## GIVEN REQUEST
Pick every line from the data that holds the word "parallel".
── INPUT DATA
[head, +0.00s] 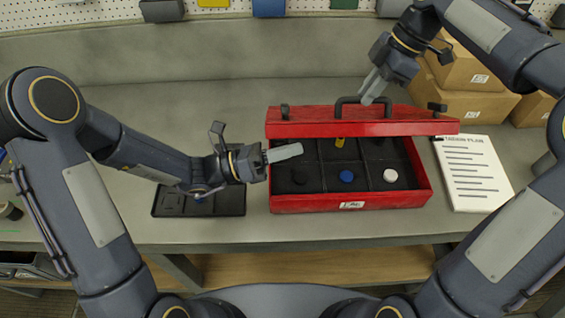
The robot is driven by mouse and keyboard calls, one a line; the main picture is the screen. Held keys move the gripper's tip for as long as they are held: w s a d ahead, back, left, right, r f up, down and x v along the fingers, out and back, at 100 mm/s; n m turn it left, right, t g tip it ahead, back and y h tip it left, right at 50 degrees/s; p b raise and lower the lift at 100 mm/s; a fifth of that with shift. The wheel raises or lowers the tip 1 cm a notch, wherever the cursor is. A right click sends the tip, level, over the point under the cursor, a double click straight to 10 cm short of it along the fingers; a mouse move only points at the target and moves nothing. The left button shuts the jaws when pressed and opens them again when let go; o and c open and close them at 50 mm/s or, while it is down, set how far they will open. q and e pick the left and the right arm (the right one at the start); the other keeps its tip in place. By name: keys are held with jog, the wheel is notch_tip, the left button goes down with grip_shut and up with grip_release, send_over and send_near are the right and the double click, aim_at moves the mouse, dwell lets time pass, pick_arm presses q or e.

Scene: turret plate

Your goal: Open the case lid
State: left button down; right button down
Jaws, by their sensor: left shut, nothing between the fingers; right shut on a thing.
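The red case (310,203) stands on the workbench with its lid (345,128) raised at the back, partly open. Inside are dark compartments with a yellow piece (340,142), a blue piece (347,176) and a white piece (390,175). A black handle (348,101) and two latches (285,111) are on the lid. My left gripper (284,152) is shut and empty, over the case's left edge, below the lid's left end.
A dark tray (235,202) lies left of the case, partly hidden by my left arm. A printed paper (471,170) lies to the right. Cardboard boxes (470,70) are stacked at the back right.

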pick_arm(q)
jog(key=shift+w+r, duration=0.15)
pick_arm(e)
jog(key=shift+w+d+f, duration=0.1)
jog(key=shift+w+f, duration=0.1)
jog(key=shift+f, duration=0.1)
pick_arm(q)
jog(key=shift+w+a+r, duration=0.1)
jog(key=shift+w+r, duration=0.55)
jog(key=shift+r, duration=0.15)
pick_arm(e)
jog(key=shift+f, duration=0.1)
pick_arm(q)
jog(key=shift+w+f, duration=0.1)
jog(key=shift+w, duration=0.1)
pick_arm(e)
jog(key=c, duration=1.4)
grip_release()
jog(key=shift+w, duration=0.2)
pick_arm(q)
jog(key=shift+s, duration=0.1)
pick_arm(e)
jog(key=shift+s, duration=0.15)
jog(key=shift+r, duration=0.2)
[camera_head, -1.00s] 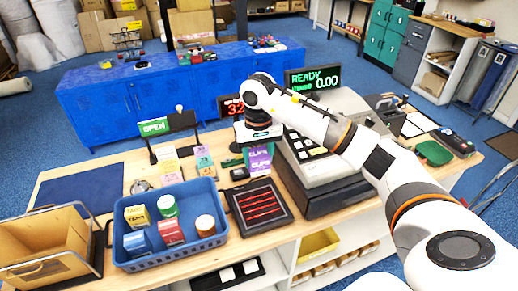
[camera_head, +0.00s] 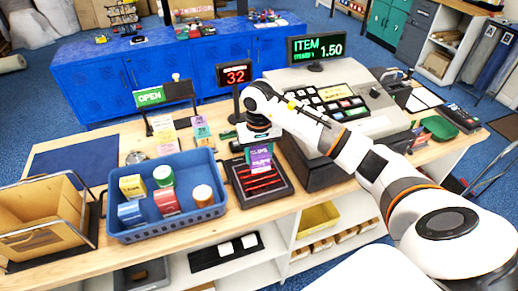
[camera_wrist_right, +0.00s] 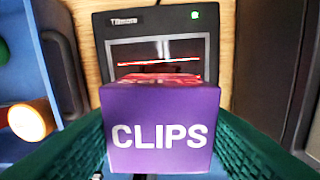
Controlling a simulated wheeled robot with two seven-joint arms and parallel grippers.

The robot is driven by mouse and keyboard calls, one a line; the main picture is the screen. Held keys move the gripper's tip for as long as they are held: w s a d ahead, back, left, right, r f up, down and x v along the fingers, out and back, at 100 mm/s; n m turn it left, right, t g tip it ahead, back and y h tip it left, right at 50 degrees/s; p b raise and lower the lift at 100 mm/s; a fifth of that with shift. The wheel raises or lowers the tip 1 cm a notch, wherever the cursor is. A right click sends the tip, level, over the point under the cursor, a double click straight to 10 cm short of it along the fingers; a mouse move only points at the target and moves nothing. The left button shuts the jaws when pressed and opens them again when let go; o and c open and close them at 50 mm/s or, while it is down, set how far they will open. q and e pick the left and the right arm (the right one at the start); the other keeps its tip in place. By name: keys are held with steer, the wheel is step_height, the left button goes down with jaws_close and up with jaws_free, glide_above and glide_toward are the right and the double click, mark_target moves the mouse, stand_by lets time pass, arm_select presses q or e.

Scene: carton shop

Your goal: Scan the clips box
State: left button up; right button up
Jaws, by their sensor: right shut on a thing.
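The purple clips box (camera_head: 261,159) is in my right gripper (camera_head: 259,146), over the black scanner (camera_head: 272,191) with red lines in its window. In the right wrist view the clips box (camera_wrist_right: 160,128) shows its CLIPS label between two green fingers, and the scanner (camera_wrist_right: 205,50) with a green light lies beyond it. The gap between box and scanner is hard to judge. The register display (camera_head: 318,47) reads ITEM 1.50. My left gripper is not in view.
A blue basket (camera_head: 208,213) with several small boxes and tubs stands left of the scanner. The cash register (camera_head: 330,95) stands at the right.

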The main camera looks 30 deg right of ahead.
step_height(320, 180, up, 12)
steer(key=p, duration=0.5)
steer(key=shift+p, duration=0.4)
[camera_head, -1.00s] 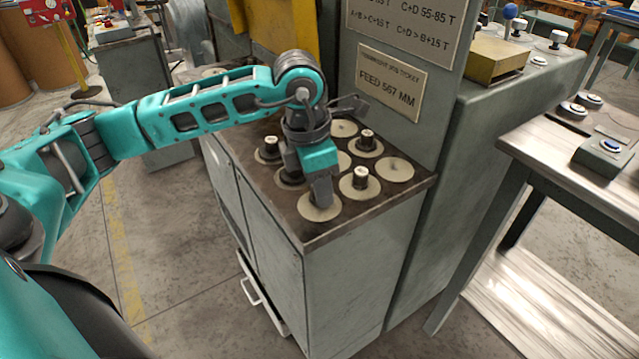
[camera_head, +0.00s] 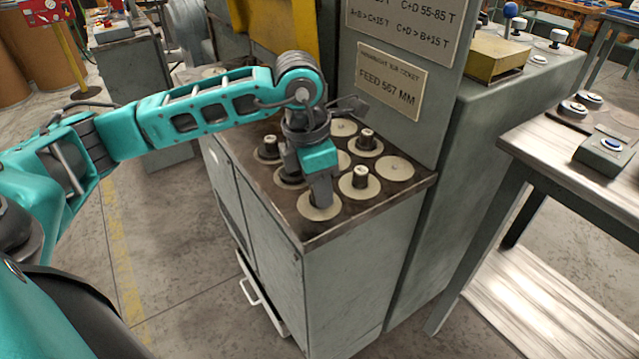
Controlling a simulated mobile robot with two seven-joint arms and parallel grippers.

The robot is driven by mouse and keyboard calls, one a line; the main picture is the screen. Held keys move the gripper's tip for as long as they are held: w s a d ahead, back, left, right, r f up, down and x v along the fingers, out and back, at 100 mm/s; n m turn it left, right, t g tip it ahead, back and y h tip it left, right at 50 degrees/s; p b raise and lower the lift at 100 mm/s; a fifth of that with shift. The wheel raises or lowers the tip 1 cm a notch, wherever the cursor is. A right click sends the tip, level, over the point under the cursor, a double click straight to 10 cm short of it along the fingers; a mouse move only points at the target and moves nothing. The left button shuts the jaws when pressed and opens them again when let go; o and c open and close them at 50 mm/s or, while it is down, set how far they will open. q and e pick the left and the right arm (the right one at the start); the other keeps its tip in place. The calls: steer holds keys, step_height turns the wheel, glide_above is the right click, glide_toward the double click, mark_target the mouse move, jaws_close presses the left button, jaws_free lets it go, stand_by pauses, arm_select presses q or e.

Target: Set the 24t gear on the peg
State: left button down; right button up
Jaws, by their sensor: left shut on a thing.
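My left gripper (camera_head: 322,196) points down over the front disc (camera_head: 307,213) on the cabinet top, with its fingers low at that disc. It is shut on something that its fingers hide; I cannot tell which gear it is. Other pale discs with dark posts stand beside it, such as one to the right (camera_head: 360,182), one behind (camera_head: 367,142) and one at the left (camera_head: 268,149). I cannot read tooth counts or single out the 24t gear or the peg. My right gripper is not in view.
The brown cabinet top (camera_head: 395,203) also bears flat discs without posts, one at the right (camera_head: 395,168) and one at the back (camera_head: 343,128). A machine wall with a job ticket plate (camera_head: 390,80) rises behind. A metal-topped table (camera_head: 560,150) stands at the right.

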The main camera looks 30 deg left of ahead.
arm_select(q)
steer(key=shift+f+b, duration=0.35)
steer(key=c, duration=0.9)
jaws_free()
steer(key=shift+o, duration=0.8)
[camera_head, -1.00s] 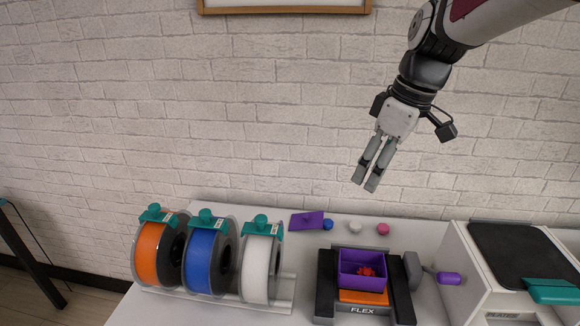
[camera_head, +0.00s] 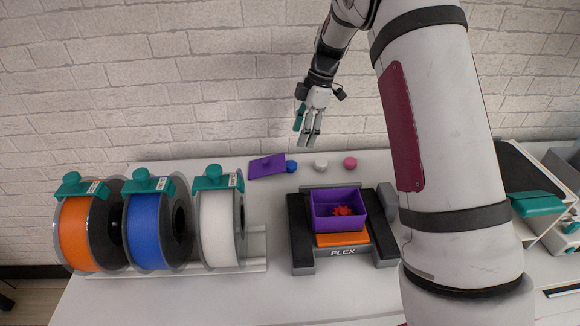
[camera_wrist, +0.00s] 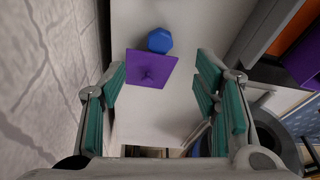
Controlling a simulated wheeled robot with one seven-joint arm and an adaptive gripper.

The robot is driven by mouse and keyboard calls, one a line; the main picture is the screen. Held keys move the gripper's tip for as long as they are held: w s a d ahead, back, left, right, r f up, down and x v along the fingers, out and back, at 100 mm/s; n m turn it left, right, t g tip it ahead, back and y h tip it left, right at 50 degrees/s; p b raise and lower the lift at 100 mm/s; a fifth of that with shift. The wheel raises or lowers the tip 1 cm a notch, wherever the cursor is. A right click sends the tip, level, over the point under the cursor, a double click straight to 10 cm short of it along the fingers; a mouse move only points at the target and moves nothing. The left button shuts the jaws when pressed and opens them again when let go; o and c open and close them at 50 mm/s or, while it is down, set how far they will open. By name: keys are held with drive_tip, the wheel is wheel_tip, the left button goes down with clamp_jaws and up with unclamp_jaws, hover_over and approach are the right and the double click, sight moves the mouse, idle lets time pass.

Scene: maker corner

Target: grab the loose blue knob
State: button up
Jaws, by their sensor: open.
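The loose blue knob (camera_head: 291,167) lies on the white table near the wall, just right of a purple plate (camera_head: 267,166). In the wrist view the blue knob (camera_wrist: 160,40) is faceted and shows at the top, just beyond the purple plate (camera_wrist: 152,69). My gripper (camera_head: 309,143) is open and empty, pointing down in the air above the back of the table, a little right of the knob. In the wrist view its teal-padded fingers (camera_wrist: 160,95) stand wide apart, with the plate and knob seen between and beyond them.
A white knob (camera_head: 321,165) and a pink knob (camera_head: 350,163) lie to the right in the same row. In front stands a black FLEX device (camera_head: 300,235) holding a purple bin (camera_head: 338,224). Orange, blue (camera_head: 158,236) and white spools stand left. The brick wall is close behind.

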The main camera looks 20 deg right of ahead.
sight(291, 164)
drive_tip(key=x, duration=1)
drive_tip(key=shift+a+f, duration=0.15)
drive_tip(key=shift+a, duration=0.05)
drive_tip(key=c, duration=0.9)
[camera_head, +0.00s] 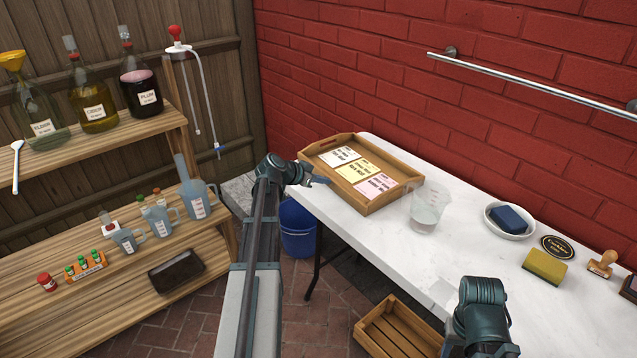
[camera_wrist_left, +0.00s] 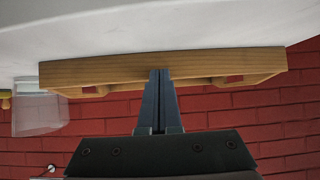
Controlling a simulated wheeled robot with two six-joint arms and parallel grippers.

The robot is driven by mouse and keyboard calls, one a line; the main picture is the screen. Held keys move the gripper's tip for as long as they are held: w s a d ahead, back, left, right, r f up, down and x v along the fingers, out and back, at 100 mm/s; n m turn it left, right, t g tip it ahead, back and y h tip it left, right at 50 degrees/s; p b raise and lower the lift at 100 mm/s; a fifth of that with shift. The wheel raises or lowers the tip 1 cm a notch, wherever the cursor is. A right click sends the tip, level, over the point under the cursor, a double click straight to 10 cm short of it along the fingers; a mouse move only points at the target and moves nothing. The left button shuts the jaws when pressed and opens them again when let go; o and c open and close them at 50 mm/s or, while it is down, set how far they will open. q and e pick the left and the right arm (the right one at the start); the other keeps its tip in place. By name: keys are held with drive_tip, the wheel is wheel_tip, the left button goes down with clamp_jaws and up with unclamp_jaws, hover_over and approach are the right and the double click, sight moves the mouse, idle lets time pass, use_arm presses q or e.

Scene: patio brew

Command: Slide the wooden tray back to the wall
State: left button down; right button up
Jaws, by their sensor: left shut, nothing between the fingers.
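The wooden tray (camera_head: 370,202) lies flat at the left end of the white table, with white, yellow and pink labelled cards (camera_head: 358,170) in it. A strip of table shows between its right back corner and the red wall. My left gripper (camera_head: 320,180) is shut and empty, at the tray's near left side. In the left wrist view its fingertips (camera_wrist_left: 160,76) overlap the tray's side (camera_wrist_left: 100,70); I cannot tell whether they touch. In the head view my right arm's wrist shows at the lower right, but its fingers do not.
A clear beaker (camera_head: 426,212) of liquid stands close to the tray's right end. A dish with a blue sponge (camera_head: 509,217), a yellow sponge (camera_head: 545,265) and a stamp (camera_head: 603,263) are farther right. A metal rail (camera_head: 540,85) runs along the red wall (camera_head: 400,60).

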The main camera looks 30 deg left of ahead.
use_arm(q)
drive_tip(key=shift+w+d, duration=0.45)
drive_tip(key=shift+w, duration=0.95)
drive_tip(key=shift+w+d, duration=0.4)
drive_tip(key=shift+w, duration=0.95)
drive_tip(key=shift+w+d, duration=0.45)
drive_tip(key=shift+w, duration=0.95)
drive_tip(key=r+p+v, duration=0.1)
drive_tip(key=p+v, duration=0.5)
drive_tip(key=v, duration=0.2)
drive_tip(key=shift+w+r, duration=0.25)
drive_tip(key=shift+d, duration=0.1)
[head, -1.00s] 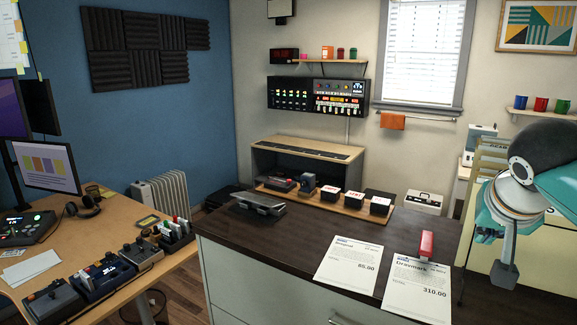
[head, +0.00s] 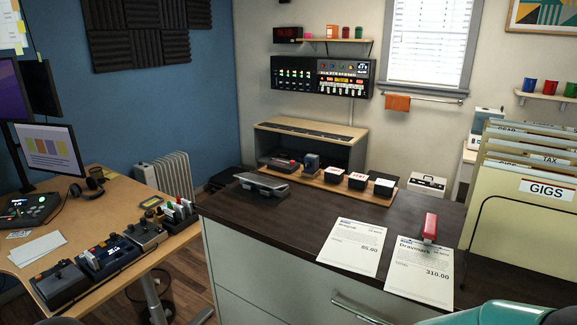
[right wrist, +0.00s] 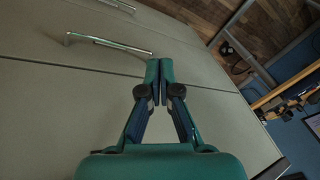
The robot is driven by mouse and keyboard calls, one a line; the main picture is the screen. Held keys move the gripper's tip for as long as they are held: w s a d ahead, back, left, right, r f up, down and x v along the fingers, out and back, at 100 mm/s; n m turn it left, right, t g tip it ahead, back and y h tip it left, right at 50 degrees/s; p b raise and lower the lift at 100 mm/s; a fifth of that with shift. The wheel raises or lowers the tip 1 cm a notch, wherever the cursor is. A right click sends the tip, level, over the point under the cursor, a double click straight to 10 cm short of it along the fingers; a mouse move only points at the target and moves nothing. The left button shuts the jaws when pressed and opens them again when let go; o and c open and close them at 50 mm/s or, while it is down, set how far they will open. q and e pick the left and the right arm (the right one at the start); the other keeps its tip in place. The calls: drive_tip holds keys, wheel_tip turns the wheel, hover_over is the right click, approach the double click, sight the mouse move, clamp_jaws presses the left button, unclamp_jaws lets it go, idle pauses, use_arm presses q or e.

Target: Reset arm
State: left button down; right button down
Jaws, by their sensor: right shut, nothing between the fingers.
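My right gripper (right wrist: 159,75) shows in the right wrist view, shut with its two fingertips together and nothing between them. It is in front of the grey cabinet front (right wrist: 60,105), with a metal drawer handle (right wrist: 108,43) to its upper left. I cannot tell whether the fingertips touch the cabinet. In the head view, only a teal part of my own arm shows at the bottom right edge. My left gripper is not in view.
The dark countertop (head: 300,215) holds two papers, a red stapler-like object (head: 430,225) and a wooden tray of small boxes. File folders (head: 520,215) stand at the right. A wooden desk (head: 190,240) with several devices is at the left.

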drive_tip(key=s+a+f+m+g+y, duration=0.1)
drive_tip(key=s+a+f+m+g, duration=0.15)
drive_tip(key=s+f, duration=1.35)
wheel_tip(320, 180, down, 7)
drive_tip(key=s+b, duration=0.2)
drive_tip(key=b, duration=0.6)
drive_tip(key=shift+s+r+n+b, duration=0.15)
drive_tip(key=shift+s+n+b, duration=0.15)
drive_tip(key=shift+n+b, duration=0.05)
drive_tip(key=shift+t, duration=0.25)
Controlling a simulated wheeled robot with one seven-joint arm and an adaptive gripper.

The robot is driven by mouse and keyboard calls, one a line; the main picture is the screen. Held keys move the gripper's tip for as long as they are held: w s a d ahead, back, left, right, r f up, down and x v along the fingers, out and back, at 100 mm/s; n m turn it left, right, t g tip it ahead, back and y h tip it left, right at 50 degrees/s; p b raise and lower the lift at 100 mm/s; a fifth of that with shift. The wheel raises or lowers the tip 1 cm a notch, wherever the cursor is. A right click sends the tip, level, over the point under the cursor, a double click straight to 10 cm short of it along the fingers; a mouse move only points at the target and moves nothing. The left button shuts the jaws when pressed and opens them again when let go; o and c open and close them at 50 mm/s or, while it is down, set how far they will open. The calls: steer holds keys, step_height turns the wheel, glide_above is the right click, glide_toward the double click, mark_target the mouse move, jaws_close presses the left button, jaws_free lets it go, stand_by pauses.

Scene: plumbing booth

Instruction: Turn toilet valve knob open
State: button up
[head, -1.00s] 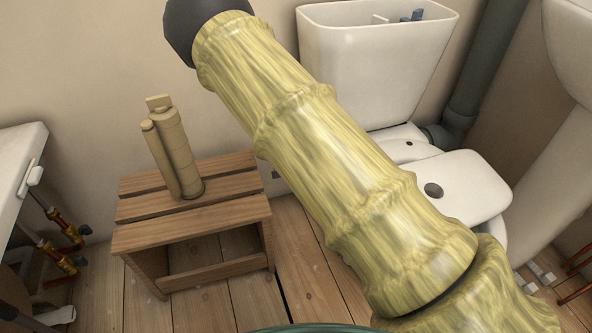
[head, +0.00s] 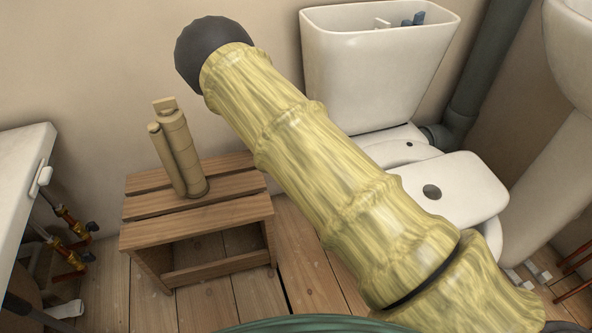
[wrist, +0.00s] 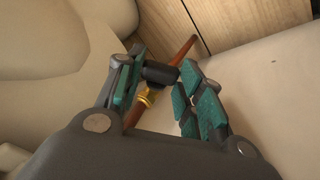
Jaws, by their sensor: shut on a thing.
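The toilet valve knob (wrist: 161,75) is a small black handle in the upper middle of the wrist view. It sits above a brass valve body (wrist: 146,97) on a copper pipe (wrist: 184,48). My gripper (wrist: 165,70) has its teal-padded fingers on either side of the knob and is shut on it. In the head view, the white toilet (head: 465,185) with its open cistern (head: 370,70) stands at right. My patterned arm crosses in front of it. The valve and my gripper are not visible in the head view.
A wooden stool (head: 195,235) with tan cylinders (head: 180,150) on it stands left of my arm. A white basin (head: 20,180) with brass valves (head: 70,225) is at far left. A grey waste pipe (head: 478,85) rises behind the toilet. Pale surfaces lie close around my gripper.

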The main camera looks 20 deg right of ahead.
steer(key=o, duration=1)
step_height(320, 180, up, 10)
────
## SOLUTION FOR THIS TASK
Controlling a simulated wheeled robot with two seven-joint arms and parallel grippers.
Controlling a simulated mobile robot with two seven-joint arms and parallel grippers.
Controlling a simulated wheeled robot with two six-joint arms and parallel grippers.

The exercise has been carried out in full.